■ Robot episode data ■
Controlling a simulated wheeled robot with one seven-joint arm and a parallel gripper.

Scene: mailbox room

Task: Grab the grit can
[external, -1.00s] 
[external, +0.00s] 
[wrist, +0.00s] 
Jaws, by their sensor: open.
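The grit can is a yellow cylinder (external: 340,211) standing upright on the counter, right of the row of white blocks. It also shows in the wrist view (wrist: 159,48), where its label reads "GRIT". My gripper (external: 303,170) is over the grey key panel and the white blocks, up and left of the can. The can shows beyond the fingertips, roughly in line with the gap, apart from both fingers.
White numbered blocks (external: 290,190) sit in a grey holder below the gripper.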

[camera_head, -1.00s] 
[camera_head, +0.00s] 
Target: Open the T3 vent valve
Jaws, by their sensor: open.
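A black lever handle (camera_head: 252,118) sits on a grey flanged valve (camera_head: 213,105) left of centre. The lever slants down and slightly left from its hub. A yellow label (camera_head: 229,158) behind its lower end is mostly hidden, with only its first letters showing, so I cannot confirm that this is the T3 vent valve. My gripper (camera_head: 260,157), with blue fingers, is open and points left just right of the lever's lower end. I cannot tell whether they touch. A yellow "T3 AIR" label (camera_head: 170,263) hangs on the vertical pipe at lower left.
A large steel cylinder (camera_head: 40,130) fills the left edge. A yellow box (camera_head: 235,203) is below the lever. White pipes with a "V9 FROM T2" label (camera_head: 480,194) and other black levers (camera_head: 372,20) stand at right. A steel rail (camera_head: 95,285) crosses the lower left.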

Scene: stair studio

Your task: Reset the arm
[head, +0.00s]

■ Problem requirements ■
Examine the records and report how many lines contain the string "Scene". Only the number should be given.

■ Full response ■
2